TELEGRAPHQuote:
Are aircraft carriers a source of national pride – or a ludicrous waste of money?
Patrick Bishop
Sat., February 5, 2022, 11:05 a.m.
Book review How to Build and Aircraft Carrier by Chris Terrill - Christopher Pledger
Aircraft carriers have been around since the First World War. If the usual laws of military Darwinism applied, they would be extinct by now, gone the way of the battleship which was eventually just too costly, resource-hungry and vulnerable to survive. But no. The carrier is flourishing. Fourteen navies operate them. The US has 11. They have become as much a national phallic symbol as Dreadnoughts were at the start of the last century – and they attract the same sort of controversy.
Britain’s membership of the carrier club is secured by HMS Queen Elizabeth, which completed her maiden operational voyage just before Christmas, returning to Portsmouth after 28 weeks and 26,000 miles at sea. Hot on her heels comes the second in the class, the Prince of Wales. Together, they earn us the respect of the Americans and put us up there with China and ahead of Russia, France and India. It’s about much more than military muscle. Boris Johnson, who inherited the building project from the Blair-Brown era, trumpets the new supercarriers as the embodiment of national prestige, flying the flag for Global Britain.

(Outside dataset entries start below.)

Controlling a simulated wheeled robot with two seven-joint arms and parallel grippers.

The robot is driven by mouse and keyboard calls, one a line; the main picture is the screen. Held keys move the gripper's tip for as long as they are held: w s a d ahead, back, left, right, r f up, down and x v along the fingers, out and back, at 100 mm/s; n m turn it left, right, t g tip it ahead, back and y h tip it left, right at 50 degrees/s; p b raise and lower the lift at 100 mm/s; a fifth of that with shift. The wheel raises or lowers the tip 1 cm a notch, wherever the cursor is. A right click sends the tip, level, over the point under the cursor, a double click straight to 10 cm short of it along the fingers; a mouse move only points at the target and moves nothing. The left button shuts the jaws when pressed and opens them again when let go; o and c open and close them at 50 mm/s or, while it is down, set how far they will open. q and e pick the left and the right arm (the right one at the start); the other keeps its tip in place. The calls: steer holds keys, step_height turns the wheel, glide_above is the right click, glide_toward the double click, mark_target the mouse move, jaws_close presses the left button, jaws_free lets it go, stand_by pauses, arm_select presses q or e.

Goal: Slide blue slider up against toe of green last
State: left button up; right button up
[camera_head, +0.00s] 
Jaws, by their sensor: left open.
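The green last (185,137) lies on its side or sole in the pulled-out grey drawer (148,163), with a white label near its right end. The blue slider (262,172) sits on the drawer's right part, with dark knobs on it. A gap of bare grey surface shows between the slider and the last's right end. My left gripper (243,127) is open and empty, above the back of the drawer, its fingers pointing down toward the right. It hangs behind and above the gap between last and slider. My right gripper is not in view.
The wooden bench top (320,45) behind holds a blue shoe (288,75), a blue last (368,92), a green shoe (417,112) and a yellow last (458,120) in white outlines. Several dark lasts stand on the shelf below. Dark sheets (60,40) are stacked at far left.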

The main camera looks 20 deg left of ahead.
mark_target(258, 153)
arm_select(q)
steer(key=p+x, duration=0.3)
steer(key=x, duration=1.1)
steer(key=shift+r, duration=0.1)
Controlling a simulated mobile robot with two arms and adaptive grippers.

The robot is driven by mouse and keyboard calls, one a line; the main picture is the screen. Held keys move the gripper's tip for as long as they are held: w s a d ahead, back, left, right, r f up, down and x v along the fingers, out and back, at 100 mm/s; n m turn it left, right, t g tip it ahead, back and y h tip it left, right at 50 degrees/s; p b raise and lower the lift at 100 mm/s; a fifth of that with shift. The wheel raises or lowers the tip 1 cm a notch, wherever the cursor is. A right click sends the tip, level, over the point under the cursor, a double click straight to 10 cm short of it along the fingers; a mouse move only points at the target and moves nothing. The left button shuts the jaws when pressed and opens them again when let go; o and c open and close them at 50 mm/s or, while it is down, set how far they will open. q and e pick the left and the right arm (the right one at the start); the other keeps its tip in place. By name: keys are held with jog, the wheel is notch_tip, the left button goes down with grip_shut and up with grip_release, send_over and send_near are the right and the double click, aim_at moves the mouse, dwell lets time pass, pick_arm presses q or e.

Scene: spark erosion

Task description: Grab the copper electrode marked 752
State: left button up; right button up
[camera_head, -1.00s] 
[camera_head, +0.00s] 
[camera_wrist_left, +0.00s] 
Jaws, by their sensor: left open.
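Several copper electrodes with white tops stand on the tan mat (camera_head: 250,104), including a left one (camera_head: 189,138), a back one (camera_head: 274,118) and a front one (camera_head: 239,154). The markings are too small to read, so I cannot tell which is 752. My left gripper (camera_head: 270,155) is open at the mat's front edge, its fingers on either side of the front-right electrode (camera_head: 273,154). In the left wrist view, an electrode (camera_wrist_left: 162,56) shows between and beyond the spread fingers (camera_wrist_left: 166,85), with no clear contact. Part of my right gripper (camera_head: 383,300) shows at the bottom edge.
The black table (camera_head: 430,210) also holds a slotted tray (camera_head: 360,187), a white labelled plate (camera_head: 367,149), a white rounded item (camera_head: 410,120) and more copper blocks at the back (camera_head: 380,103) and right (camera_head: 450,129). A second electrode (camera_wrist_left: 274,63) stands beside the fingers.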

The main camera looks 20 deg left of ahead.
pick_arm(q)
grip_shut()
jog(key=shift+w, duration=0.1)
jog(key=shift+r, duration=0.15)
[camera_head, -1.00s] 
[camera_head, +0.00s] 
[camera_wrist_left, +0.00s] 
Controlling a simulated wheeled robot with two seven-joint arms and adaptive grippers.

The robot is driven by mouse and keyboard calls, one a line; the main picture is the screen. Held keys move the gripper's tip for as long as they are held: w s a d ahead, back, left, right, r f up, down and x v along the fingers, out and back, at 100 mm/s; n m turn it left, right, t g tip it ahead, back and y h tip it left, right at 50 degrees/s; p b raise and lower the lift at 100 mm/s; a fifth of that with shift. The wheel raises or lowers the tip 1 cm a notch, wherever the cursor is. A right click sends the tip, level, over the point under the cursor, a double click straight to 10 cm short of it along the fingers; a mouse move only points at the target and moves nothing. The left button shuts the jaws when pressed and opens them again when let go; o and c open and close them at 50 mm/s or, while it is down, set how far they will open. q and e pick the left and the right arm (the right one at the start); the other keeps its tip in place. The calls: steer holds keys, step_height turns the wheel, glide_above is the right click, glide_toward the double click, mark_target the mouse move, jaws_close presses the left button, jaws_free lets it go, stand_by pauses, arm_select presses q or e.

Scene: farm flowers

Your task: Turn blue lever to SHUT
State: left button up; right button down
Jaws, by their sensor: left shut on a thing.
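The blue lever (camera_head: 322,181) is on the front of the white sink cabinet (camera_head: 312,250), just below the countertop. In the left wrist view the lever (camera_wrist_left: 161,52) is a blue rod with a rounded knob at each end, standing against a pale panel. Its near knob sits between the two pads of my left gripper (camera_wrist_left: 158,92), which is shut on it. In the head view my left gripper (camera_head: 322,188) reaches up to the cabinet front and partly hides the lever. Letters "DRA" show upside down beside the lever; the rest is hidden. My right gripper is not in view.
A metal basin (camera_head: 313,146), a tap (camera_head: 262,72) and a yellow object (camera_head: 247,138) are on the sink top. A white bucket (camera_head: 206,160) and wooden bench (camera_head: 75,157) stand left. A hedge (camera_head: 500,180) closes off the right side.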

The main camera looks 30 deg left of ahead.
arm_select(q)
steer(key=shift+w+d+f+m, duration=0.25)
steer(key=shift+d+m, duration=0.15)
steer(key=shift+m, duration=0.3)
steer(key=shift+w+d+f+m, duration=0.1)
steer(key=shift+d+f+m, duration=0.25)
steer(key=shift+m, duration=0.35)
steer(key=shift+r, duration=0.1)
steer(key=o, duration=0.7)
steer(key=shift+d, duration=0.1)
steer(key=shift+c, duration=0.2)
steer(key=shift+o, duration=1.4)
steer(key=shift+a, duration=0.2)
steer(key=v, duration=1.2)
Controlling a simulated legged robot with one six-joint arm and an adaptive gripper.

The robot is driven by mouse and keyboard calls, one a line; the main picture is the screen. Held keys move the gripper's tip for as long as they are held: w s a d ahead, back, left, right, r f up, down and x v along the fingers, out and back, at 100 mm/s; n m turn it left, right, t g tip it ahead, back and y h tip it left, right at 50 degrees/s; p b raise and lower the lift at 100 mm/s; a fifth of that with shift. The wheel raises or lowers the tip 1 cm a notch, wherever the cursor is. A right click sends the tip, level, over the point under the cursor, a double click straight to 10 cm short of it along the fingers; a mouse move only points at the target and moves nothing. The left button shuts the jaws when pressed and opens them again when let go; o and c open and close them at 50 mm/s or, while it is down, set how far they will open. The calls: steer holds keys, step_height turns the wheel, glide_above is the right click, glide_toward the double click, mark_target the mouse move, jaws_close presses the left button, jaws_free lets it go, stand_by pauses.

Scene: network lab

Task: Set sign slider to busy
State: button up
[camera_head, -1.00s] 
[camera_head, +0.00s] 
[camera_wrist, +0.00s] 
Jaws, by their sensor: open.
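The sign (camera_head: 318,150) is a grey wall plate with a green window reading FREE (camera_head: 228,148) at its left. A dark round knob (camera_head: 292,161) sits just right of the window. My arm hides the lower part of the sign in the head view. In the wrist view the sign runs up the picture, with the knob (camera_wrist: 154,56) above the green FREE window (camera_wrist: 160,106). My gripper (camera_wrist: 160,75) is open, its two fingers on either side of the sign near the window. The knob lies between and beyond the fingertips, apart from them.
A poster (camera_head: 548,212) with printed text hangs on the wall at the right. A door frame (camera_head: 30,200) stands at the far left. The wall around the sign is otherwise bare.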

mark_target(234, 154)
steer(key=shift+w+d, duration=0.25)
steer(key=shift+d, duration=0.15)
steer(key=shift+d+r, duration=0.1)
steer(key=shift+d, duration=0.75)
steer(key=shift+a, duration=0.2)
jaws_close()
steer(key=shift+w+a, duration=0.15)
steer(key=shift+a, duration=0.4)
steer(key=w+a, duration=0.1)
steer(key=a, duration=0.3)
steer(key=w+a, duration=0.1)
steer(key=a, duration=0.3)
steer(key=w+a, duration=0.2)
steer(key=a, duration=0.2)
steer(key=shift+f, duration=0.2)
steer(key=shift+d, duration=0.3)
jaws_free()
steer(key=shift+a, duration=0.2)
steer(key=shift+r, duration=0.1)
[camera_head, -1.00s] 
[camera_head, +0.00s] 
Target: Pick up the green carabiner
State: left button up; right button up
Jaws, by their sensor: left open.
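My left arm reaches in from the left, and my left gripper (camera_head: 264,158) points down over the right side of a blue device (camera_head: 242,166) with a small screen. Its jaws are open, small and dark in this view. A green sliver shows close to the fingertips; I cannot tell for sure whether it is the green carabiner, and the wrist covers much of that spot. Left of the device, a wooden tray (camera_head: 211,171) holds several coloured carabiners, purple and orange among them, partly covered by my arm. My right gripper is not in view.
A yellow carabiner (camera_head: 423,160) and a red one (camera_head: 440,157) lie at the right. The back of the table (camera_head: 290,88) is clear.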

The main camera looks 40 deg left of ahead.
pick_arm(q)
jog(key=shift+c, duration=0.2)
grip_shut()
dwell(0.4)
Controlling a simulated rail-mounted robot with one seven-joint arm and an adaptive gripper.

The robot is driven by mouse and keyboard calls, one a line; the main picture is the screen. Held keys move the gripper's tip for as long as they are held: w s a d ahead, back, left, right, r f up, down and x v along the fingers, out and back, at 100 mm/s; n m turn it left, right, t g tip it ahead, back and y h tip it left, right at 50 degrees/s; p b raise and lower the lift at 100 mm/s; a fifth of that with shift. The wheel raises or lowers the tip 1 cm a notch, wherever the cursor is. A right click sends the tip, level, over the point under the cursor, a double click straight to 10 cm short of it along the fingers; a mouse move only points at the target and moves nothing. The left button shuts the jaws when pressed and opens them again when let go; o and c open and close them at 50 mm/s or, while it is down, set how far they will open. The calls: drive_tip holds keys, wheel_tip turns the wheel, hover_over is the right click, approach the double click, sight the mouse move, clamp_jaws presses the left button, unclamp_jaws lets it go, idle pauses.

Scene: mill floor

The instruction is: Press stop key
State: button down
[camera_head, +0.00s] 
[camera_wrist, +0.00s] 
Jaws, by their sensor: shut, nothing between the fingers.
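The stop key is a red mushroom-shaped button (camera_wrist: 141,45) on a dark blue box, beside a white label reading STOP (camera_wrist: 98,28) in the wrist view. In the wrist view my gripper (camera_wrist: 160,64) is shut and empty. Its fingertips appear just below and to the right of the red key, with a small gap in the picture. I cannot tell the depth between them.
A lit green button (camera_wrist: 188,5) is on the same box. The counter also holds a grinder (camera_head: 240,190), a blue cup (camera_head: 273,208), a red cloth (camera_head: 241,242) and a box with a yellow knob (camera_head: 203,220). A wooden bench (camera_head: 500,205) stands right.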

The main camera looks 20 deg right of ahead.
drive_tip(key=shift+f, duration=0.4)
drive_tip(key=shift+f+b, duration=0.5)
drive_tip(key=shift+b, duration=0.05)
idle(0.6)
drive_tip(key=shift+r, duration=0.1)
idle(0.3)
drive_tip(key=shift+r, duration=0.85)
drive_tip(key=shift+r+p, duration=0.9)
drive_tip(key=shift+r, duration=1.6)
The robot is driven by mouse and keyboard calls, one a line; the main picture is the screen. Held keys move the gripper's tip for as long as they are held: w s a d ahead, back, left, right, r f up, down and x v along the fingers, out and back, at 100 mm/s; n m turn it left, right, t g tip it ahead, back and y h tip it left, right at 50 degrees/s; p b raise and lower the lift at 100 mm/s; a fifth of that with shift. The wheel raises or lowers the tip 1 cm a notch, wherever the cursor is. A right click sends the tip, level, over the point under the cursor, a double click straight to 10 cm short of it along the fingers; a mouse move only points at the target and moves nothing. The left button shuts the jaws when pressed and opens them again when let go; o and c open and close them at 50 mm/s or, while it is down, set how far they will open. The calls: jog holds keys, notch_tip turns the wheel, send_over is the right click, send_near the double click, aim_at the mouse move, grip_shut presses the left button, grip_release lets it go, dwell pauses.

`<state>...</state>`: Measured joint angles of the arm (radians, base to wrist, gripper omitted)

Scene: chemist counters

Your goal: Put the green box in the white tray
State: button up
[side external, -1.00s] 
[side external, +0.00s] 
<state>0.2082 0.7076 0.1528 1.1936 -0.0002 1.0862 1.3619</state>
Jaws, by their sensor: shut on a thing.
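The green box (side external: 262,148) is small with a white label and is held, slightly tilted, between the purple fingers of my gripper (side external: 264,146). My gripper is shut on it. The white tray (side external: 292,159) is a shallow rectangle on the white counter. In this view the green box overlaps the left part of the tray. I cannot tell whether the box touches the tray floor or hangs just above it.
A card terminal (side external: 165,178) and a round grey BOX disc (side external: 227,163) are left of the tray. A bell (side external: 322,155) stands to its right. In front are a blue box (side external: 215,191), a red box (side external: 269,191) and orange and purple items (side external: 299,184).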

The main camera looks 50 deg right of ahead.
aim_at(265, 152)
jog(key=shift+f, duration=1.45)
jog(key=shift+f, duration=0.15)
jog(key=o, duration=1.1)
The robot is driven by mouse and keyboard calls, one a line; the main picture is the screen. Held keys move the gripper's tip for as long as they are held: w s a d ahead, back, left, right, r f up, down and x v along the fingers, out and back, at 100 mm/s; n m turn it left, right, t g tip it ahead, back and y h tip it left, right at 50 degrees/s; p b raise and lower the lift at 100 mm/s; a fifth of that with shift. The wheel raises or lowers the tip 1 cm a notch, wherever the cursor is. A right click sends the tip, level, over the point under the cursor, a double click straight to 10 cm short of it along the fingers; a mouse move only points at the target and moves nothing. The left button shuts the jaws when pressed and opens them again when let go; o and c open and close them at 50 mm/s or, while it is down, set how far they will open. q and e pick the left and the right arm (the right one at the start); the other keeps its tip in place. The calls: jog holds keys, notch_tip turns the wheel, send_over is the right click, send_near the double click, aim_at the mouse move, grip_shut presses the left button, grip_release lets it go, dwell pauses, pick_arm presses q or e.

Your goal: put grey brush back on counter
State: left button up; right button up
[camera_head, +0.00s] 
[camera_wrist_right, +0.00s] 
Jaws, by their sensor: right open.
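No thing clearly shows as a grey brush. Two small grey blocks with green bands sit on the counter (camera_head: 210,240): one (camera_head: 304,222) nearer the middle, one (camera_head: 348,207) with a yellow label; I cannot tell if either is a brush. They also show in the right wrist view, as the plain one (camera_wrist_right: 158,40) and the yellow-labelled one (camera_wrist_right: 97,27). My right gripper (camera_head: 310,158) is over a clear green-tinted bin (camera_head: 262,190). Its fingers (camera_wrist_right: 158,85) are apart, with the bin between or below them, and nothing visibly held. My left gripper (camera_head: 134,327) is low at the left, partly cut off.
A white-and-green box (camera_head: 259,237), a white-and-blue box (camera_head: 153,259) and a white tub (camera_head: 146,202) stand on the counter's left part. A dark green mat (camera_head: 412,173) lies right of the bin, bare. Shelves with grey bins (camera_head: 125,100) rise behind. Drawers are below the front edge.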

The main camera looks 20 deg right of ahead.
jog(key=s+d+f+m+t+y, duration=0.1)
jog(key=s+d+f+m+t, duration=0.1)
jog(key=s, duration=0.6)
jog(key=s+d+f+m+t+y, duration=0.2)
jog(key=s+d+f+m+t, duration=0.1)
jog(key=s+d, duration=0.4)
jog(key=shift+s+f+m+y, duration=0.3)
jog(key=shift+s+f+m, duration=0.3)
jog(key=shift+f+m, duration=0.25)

The ships are certainly impressive. Big Lizzie, as she is apparently nicknamed, is the largest and most powerful ship the Navy has ever built. She weighs 65,000 tonnes, is 280 metres long, and can carry up to 40 aircraft – notably the horrendously expensive American F-35 Lightning stealth fighter. The flight deck is the size of three and a half football fields. Her six engines generate enough energy to power a city the size of Swindon. And so on…
It adds up to an amazing feat of engineering, and it’s this aspect of the story and the human dynamics that go into making the whole enterprise work that fascinate film-maker Chris Terrill. He knows it inside out, having followed events since the first cut of steel in 2009 to last year’s deployment in the Far East, filming material for his BBC documentary Britain’s Biggest Warship. He’s an anthropologist and enthusiast who underwent the punishing training to qualify for the green beret of the Royal Marines at an impressively advanced age (he is 69).